So if I can steal your money, it's not rightfully yours because I am only permitting you to have it if I don't steal it? The government didn't grant rights. The rights are assumed "self evident". Even voting rights are assumed to be corrections to injustices, not charitable relinquishing of rights. What person has the ability to issue rights? All they can do is honor them, but even if they don't, it doesn't mean the rights don't exist. Only you can relinquish your rights, and that's what the caveats propose you do in certain situations. You aren't required to be in a crowded theater, nor are you required to be in a place where more than half of their income is derived by sale of liquor for consumption on premises. Those are some of your options, but to make those options you know that you give up your legal permission to carry a firearm, or to yell "fire" in a crowded theater and incite panic. If a court of law found you were within your cons utional right to do these things even if it was against the law, the law would have to be changed. The 5th Amendment is about self incrimination. The 4th is about unlawful search and seizure.

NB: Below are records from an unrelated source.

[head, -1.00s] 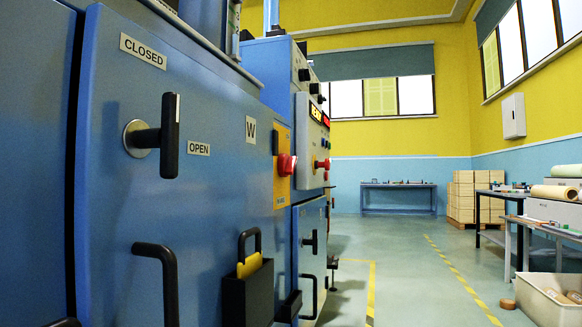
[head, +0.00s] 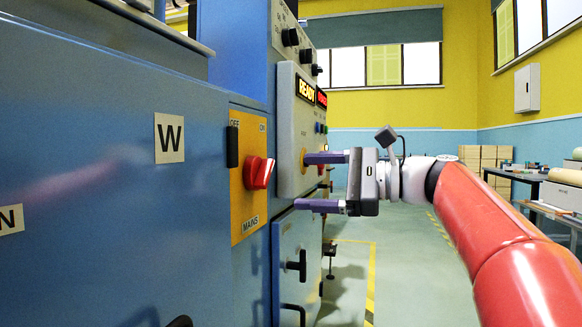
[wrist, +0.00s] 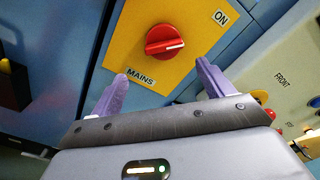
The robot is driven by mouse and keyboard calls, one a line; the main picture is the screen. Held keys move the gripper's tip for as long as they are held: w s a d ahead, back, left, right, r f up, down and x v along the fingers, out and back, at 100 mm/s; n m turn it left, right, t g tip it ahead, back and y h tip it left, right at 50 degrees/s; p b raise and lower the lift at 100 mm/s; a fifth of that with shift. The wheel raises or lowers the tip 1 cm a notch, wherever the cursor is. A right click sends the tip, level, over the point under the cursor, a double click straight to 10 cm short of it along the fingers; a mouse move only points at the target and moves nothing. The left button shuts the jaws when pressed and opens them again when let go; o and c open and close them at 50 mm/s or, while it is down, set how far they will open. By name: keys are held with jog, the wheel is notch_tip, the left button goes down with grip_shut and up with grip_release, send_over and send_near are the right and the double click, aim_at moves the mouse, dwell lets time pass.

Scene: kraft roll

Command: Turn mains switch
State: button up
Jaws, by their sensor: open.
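The mains switch (head: 260,172) is a red rotary knob on a yellow plate (head: 245,212) marked OFF at upper left, ON at upper right and MAINS below. In the wrist view the knob (wrist: 165,41) shows a white mark pointing right, somewhat below the ON label (wrist: 220,18). My gripper (head: 300,182) is open and empty, to the right of the knob in the head view and apart from it. In the wrist view its two purple fingers (wrist: 160,76) point toward the plate, with the knob beyond and between them.
A grey panel (head: 296,135) with a lit READY display sticks out close to my gripper's upper finger. A black bar (head: 232,146) stands at the plate's left edge. A black handle (head: 297,266) is on the cabinet below. Open floor (head: 400,260) lies to the right.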

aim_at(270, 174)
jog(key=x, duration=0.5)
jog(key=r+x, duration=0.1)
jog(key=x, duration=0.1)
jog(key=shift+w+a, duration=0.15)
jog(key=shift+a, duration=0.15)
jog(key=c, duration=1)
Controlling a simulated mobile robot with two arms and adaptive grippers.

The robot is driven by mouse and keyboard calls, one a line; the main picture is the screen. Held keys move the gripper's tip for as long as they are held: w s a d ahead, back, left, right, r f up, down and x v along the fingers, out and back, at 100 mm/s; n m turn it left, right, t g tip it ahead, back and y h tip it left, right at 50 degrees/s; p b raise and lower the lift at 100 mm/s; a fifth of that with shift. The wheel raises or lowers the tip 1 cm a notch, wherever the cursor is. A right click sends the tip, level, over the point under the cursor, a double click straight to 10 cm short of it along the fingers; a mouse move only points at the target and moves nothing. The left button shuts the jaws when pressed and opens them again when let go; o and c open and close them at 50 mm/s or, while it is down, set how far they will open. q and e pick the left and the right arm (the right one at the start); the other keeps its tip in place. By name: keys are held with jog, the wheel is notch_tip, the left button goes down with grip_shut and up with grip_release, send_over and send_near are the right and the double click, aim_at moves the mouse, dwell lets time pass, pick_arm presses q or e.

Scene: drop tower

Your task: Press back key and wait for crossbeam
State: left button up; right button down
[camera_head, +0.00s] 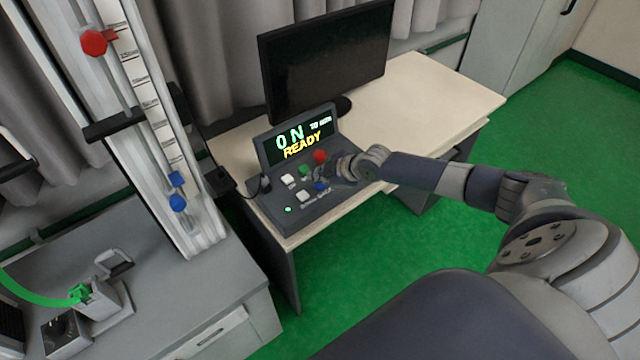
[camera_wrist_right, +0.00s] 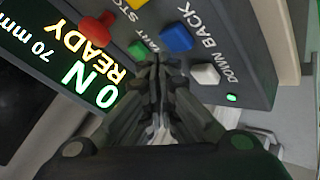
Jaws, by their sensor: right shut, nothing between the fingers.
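A white key (camera_wrist_right: 205,74) sits by "DOWN". My right gripper (camera_wrist_right: 157,66) is shut and empty over the panel, its tips near the green key (camera_wrist_right: 138,49) and blue key; I cannot tell whether they touch. A dark crossbeam (camera_head: 113,126) sits across the tower's scaled column (camera_head: 150,90). My left gripper is out of view.
A red knob (camera_head: 320,157) rises beside the green key. A black monitor (camera_head: 325,60) stands behind the console. The tower carries a red part (camera_head: 94,42) high up and a blue part (camera_head: 177,203) low down. The desk right of the monitor is clear.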

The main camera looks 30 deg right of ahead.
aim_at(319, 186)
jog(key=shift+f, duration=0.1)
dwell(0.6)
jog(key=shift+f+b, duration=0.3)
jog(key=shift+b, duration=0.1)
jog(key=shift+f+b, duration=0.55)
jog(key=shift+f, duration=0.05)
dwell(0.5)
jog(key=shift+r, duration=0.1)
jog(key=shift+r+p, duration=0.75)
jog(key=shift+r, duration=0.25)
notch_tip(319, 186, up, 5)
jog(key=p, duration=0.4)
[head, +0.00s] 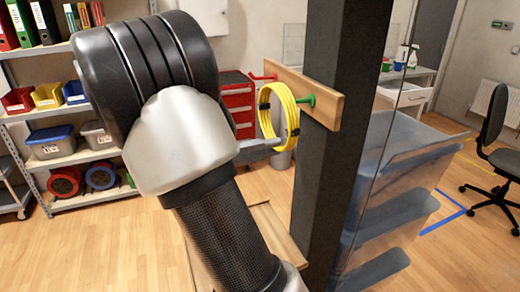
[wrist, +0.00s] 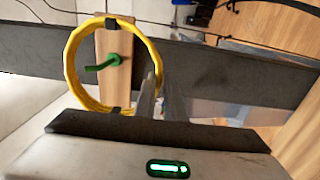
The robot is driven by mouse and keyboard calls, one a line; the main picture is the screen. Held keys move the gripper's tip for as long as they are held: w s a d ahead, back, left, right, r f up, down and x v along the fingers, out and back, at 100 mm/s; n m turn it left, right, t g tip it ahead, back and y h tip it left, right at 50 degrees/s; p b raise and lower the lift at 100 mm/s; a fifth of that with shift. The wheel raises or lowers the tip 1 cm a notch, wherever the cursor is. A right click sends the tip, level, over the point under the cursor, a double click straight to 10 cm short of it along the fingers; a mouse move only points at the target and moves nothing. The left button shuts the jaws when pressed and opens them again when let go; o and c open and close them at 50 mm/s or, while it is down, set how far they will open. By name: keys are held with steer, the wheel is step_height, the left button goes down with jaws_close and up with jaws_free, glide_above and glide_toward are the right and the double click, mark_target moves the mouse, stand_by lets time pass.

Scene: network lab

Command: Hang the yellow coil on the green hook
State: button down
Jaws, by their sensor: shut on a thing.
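The yellow coil (head: 292,117) is an upright ring with dark ties, in front of the wooden board (head: 326,107). My gripper (head: 272,144) is shut on its lower rim. The green hook (head: 309,100) sticks out from the board, with its left end at the coil's upper right rim. In the wrist view the coil (wrist: 70,62) frames the green hook (wrist: 103,65), seen through its opening. I cannot tell whether the hook's tip passes through the ring. My fingers (wrist: 160,95) meet the ring's right side there.
A red hook (head: 263,77) sits on the board's left part. The board is fixed to a dark post (head: 333,60). A clear panel with blue-grey bins (head: 395,205) stands right of it. A shelf (head: 85,155) and a red drawer cabinet (head: 237,100) stand behind.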

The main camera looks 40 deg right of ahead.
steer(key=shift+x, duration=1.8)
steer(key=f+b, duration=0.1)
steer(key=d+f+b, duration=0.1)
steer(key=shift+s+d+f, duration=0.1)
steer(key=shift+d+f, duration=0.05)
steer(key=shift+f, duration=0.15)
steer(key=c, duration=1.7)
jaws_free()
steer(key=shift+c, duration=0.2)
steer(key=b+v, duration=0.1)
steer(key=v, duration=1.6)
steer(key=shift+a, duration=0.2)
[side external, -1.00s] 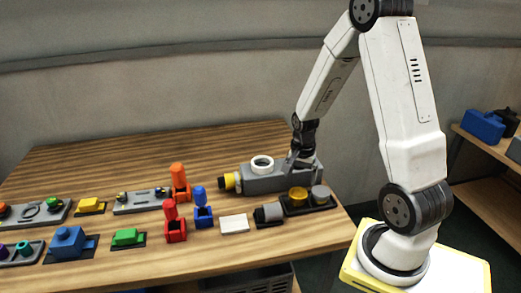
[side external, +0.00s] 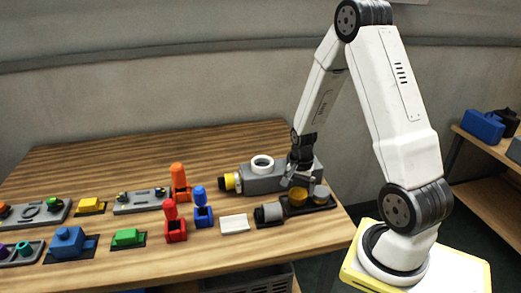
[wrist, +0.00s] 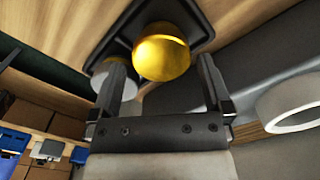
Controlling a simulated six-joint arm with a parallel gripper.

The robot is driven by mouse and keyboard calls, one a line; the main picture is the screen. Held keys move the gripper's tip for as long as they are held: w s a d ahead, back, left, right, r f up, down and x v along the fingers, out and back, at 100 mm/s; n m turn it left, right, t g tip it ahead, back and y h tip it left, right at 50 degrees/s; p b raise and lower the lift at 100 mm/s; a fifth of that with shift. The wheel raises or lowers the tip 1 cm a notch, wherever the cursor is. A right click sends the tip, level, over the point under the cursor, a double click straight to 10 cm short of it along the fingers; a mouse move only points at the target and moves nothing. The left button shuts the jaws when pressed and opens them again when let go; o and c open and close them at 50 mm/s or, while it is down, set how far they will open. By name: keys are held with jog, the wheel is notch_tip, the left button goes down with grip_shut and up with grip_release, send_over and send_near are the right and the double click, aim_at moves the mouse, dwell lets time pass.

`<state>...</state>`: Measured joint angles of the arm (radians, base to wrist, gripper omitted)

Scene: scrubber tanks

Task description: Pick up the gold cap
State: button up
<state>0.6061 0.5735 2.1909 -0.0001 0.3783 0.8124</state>
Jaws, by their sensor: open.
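The gold cap (side external: 298,196) sits in the left part of a black tray (side external: 308,209) at the right end of the table. In the wrist view the gold cap (wrist: 162,53) shows as a round shiny piece just past my fingertips, roughly between their lines. My gripper (side external: 298,181) is open and empty, pointing down close above the cap. In the wrist view its two fingers (wrist: 160,70) stand apart with the cap between or just beyond them; I cannot tell whether they touch it.
A grey cap (side external: 320,194) shares the tray, close beside one finger in the wrist view (wrist: 113,80). A grey tank body with a white ring (side external: 262,163) stands behind. A grey cylinder (side external: 270,212) and a white block (side external: 234,223) lie to the left. The table's right edge is near.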

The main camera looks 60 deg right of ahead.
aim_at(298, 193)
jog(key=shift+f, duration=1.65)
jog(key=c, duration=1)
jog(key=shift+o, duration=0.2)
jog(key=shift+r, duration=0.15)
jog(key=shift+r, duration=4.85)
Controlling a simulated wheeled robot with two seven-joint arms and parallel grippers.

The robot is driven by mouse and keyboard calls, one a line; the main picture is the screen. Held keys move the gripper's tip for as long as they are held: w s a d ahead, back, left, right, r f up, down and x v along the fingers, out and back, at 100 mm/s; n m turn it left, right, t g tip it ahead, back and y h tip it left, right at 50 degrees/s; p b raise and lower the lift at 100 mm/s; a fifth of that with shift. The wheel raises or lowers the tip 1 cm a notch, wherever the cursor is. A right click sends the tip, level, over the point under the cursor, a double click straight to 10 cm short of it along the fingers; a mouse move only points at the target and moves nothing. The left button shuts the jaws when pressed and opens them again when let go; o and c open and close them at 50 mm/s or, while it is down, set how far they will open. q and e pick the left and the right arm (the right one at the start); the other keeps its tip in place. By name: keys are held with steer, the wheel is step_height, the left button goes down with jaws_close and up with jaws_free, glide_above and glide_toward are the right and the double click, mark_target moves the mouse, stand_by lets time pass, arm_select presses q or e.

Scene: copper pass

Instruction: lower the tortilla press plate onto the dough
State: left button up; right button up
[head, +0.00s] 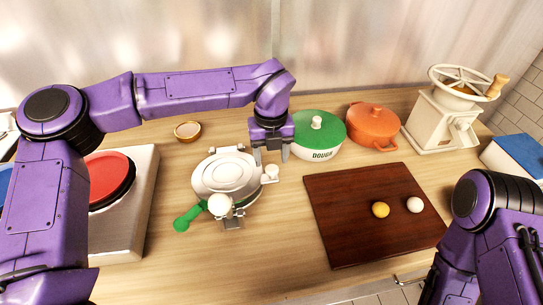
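The tortilla press (226,173) stands left of the middle of the counter. It is pale, with a round plate that looks roughly level. A green-ended handle (189,218) sticks out at its front left. A white round piece (220,204) sits at its front edge; I cannot tell whether it is a knob or dough. Any dough under the plate is hidden. My left gripper (271,160) points down at the press's back right, beside a small white side knob (270,173). Its fingers are apart, with nothing seen between them. My right arm is at the lower right; its gripper is out of frame.
A green-lidded pot marked DOUGH (319,137), an orange pot (373,126) and a grinder (445,115) stand at the back right. A red-topped burner unit (130,215) is left.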

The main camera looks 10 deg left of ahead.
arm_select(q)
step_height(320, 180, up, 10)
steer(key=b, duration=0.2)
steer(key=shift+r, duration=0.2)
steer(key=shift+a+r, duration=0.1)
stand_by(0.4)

The 2nd Amendment says "shall not be infringed upon". Becoming a prisoner has always caused you to give up your ability to exercise your rights. Joining the military does something very similar. In those cases you aren't giving up your rights nor are they taken from you. You still have the rights, you just cannot exercise them. Permission has always been the roadblock to rights, but that doesn't mean rights don't exist. You wouldn't say people don't have basic human rights simply because they aren't being afforded the decency of them by some dictatorship like PRNK.
The purpose of the BoR is to tell government what they cannot do, not to tell people what they can do. The rights list isn't exhaustive.